Newsletter: The Best Partnerships Are Blind (Just Like Love)❤️ ; Car Festival Revs Up Cause Marketing for Mental Health Nonprofit 🏎️ ; Agentic AI is Coming for Partnerships🤖

After years of studying corporate partnerships, it finally hit me: The best ones are grounded in one thing—love.

You know what happens when a company is smitten with you? Doors open, conversations flow, deals get signed, and activations happen with glee. Love makes everything better—and certainly easier.

Now, I like to think I have some experience in love. I’ve loved the same woman for 38 years. But when I bragged that this surely made me a "doctor of love," she suggested I get a second opinion.🙃

So I went back and did my homework.

I wrestled with Shakespeare’s sonnets. I cut paper hearts until my fingers bled. I listened to Taylor Swift’s love songs on repeat and cried my eyes out.

👉🏻 But my deepest lessons have come from binge-watching Love Is Blind on Netflix (every episode 😮‍💨), all in the name of research!

Here’s what that “research” taught me about love, and what partnership pros can learn from it.

Attraction starts with communication, not looks. In Love Is Blind, couples don’t start with in-person meet-and-greets and flashes of their beach bodies. They start with walls, so there is no ogling. The pods force contestants to do something very, very strange: They just, well, how do I put this? They just talk, and sometimes, something magical happens.

My favorite example is Lauren and Cameron from season one.

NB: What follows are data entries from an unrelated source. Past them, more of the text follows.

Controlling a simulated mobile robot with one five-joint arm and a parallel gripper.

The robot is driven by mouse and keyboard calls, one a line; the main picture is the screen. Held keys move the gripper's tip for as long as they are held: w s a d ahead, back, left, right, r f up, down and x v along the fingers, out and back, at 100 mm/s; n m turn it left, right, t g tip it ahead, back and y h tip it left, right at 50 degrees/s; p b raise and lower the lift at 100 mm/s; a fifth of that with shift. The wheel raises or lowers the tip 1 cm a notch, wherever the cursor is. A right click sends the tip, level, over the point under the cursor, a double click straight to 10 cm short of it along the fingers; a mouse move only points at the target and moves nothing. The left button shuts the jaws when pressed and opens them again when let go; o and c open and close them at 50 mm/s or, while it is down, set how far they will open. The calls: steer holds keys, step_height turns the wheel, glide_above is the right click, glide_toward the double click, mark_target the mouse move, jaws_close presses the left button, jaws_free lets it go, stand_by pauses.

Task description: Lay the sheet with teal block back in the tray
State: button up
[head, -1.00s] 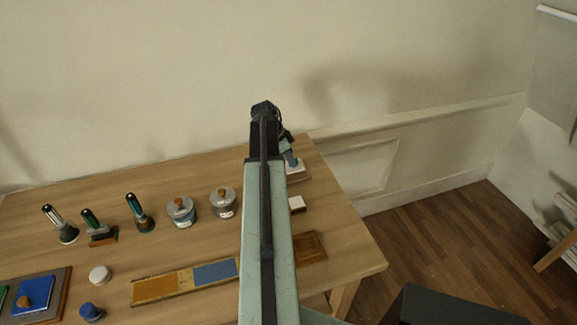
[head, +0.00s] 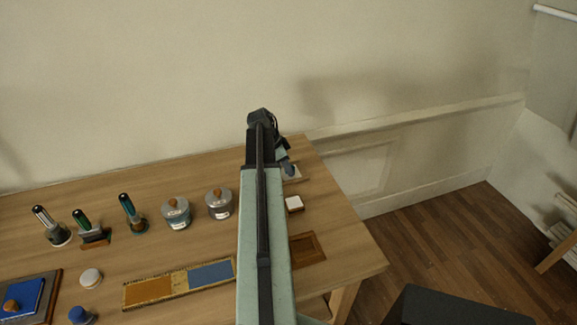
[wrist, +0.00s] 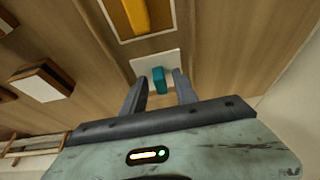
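The teal block (wrist: 159,80) stands on a small white sheet (wrist: 144,67) in the wrist view. My gripper (wrist: 158,80) is open, its two dark fingers on either side of the block with a gap on each side. In the head view my gripper (head: 289,170) is low at the table's far right corner, over a pale sheet (head: 297,174); my arm partly hides this spot and the teal block is not discernible there. A brown shallow wooden tray (head: 308,248) lies near the right edge. It looks empty where visible.
A brown-edged panel with a yellow block (wrist: 135,14) lies just beyond the sheet in the wrist view. A white-topped block (head: 294,204) stands between sheet and tray. Left are jars (head: 176,214), handled tools (head: 132,214) and an orange-and-blue strip (head: 180,283). The wall is close behind.

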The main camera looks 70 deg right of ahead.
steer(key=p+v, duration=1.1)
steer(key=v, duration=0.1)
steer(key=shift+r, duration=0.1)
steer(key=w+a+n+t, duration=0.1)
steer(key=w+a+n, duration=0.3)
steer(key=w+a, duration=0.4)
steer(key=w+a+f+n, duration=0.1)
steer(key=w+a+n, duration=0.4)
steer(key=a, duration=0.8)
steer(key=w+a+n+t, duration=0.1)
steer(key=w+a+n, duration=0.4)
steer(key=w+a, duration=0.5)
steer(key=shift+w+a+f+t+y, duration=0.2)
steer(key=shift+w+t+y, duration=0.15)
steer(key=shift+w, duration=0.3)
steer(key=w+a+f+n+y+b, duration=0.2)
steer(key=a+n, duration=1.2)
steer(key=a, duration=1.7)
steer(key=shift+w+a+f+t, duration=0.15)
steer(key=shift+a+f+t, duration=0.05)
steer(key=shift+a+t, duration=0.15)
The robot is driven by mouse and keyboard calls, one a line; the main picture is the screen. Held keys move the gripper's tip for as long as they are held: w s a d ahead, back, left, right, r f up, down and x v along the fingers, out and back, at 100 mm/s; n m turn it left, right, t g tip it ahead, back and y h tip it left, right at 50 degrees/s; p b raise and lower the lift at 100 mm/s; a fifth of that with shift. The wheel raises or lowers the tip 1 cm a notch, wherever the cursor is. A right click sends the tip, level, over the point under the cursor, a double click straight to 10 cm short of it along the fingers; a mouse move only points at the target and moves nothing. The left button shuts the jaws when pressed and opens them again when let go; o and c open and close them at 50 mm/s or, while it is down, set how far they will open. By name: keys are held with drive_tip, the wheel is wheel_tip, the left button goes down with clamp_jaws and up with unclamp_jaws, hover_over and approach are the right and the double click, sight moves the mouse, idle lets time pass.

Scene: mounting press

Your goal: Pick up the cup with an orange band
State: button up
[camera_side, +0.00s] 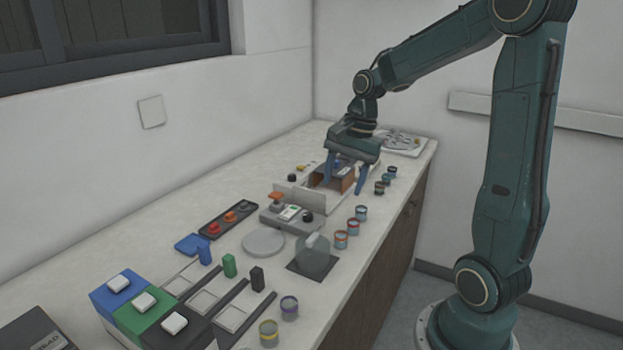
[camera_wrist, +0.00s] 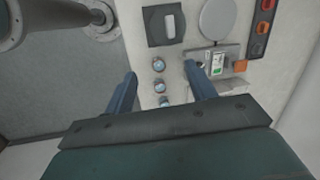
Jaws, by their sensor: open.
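In the side view, a small cup with an orange-looking band (camera_side: 341,240) stands upright near the counter's front edge. My gripper (camera_side: 345,193) is open and empty, pointing down over the counter, beyond this row. In the wrist view, the open fingers of my gripper (camera_wrist: 160,70) flank a row of three cups, the top one (camera_wrist: 158,65) nearest the dark mat.
A brown box (camera_side: 331,178) is under my gripper.

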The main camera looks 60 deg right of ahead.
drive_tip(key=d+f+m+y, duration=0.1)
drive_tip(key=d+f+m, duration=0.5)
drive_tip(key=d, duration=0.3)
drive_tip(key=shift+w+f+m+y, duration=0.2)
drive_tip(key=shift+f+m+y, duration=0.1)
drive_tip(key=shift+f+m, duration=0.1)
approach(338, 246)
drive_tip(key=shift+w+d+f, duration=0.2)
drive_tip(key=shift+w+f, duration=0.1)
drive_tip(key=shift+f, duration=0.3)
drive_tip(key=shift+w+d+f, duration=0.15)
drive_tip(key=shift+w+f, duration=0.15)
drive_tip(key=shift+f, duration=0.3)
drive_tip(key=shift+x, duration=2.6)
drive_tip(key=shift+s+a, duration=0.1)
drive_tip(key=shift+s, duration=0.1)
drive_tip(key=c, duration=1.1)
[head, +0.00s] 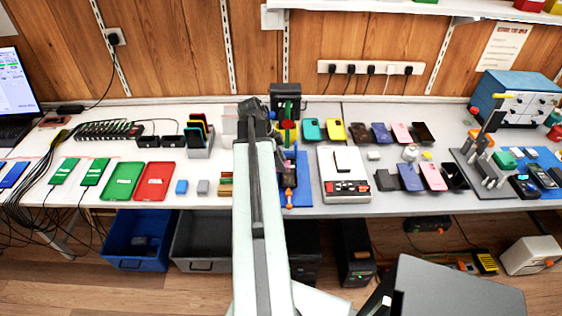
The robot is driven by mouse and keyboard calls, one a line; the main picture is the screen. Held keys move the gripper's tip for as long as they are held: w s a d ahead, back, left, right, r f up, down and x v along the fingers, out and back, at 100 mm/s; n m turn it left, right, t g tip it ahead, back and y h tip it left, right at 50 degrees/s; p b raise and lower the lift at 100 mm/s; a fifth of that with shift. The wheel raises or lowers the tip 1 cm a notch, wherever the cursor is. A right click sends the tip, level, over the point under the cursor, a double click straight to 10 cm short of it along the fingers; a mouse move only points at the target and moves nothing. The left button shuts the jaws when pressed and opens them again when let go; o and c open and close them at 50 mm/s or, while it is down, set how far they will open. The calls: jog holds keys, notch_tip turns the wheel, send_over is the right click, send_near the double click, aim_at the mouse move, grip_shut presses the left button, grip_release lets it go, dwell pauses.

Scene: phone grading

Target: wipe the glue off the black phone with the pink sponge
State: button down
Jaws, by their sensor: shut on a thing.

Their conversations flowed. They laughed, they asked hard questions, they dug into values. By the time they met face-to-face, the reveal wasn’t just good TV. It was the natural next step in a relationship already simmering.

In the clip above, they say, I love you to each other. ❤️🥹❤️

Partnership lesson: Too often, nonprofits either overdo the glossy stuff—or, more likely, discount themselves because they don’t have it. The flashy brand, logo placements, big events, and press releases aren’t what spark real attraction. The kind that leads to love starts with conversation. What impact are you having that’s meaningful, unique, and noble? What does the company care about? Where do your missions truly overlap? If the dialogue cooks, the reveal will sizzle.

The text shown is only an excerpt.